In numerous cases, cash-based transactions are favored for their ability to escape the scrutiny of tax authorities and other regulatory bodies, preserving anonymity. In other words, the absence of a transaction trail is a primary reason why many individuals, professionals, businesses and service providers still opt for cash payments.
However, in its present form, the e-rupee does not ensure anonymity. Banks possess data regarding transfers into and out of e-rupee wallets, and they are informed of all transactions through SMS notifications. Consequently, those seeking to evade a financial trail are unlikely to embrace the retail e-rupee.

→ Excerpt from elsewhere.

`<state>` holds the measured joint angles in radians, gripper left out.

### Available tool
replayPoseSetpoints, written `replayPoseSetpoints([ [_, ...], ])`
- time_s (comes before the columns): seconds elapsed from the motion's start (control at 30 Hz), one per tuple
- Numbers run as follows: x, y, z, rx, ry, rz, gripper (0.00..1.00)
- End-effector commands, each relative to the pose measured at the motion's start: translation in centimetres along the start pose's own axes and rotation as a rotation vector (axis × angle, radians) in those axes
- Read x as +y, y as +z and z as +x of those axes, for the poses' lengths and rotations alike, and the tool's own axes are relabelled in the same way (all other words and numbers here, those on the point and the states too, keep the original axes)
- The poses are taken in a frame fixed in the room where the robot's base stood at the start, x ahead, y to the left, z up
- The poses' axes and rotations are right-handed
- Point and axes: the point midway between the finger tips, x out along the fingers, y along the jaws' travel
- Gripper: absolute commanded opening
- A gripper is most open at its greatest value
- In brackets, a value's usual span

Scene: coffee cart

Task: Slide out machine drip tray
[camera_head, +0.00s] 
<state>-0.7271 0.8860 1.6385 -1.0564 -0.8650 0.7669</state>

Another group relying heavily on cash consists of individuals within the informal and low-income sectors who lack sufficient resources to maintain bank accounts. These individuals will likely persist in using cash.
E-rupee vs. UPI:
Another challenge for the e-rupee is the widespread adoption of UPI in our society today. Once interoperability between QR codes is established, retail e-rupee can also be utilized in lieu of UPI. The advantage of e-rupee lies in the fact that these transactions do not involve banks, as the funds are already within the e-rupee wallet, potentially resulting in faster payment completion, at least in certain scenarios.
However, the most significant drawback of e-rupee when compared to UPI is that funds held in the e-rupee wallet do not accrue interest. In contrast, money remains in a savings bank account until the UPI payment transaction is finalized, allowing users to continue earning interest income. This factor is likely to sway users in favor of UPI.
Looking ahead, if banks introduce fees for UPI transactions or if e-rupee offers anonymity, the dynamics could shift. Nonetheless, as it stands now, the adoption of e-rupee at the retail level is expected to remain limited.